Global Coal Use Expected To Drop More Than Ever Before, Study Says

Global coal use has decreased by at least 2.3 percent, which is an unprecedented level, according to a new Greenpeace study. Coal consumption leveled off in 2014, the study added, and use has continued to fall ever since.

Rising carbon dioxide levels due to coal production have been identified as a primary cause of global warming, and some countries have taken steps to reverse its effects.

The study cites a number of reasons for the decrease in global coal consumption: “renewable energy breakthroughs, [a] war on pollution and China’s transformation.”
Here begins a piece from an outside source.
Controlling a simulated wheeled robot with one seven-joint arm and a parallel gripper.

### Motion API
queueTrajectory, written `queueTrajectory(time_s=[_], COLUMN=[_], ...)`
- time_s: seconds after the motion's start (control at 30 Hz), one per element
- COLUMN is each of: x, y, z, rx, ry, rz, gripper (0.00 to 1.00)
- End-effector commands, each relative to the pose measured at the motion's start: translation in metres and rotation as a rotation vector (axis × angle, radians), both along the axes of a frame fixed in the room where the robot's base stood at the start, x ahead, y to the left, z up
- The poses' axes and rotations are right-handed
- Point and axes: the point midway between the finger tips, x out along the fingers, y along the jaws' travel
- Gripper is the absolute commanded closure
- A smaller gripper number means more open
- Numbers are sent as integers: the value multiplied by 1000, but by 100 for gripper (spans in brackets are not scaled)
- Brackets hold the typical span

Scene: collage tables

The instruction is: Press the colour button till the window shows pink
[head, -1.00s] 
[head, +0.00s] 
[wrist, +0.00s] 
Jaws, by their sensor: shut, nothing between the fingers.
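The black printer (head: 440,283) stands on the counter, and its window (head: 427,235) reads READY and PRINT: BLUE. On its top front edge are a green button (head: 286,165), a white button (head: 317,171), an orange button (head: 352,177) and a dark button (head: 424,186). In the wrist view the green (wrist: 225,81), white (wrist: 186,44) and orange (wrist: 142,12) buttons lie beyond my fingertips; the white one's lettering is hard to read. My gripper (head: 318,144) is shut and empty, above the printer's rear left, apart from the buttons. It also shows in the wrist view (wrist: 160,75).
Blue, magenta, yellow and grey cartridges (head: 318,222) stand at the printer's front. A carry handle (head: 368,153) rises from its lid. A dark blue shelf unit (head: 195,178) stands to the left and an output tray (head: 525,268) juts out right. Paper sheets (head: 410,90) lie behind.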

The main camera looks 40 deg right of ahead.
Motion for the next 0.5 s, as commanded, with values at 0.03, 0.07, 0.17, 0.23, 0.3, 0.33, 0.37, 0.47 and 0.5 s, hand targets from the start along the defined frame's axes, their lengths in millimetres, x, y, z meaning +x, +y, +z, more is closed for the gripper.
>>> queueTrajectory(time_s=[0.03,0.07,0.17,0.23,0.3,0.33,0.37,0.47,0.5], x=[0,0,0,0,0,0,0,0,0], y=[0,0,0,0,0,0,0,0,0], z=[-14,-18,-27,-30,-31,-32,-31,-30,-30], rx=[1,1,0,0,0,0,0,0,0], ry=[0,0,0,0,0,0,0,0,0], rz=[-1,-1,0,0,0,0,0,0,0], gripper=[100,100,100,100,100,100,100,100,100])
China’s coal use, in particular, is highlighted in the study. The country is still adding one coal-fired power plant per week to its energy grid and has consumed half of the world’s coal in years past. But, in what Greenpeace’s Li Shuo, one of the study’s contributors, called a “dramatic u-turn,” China’s coal use has already declined by 5 percent in the period between January and August this year. And coal imports have fallen by 31 percent.

This means that many Chinese coal-fired power plants will remain idle, posing a “pretty big concern from an investment point of view,” Li explained.

“There’s an absolute decline for the first time in history,” he added. “We have preliminary data from the first ten months of this year showing that this decline is going even further. We’re almost certain we will see another decline.”

China is the world leader in solar and wind power investments, leading to a potential “green tipping point,” according to the study.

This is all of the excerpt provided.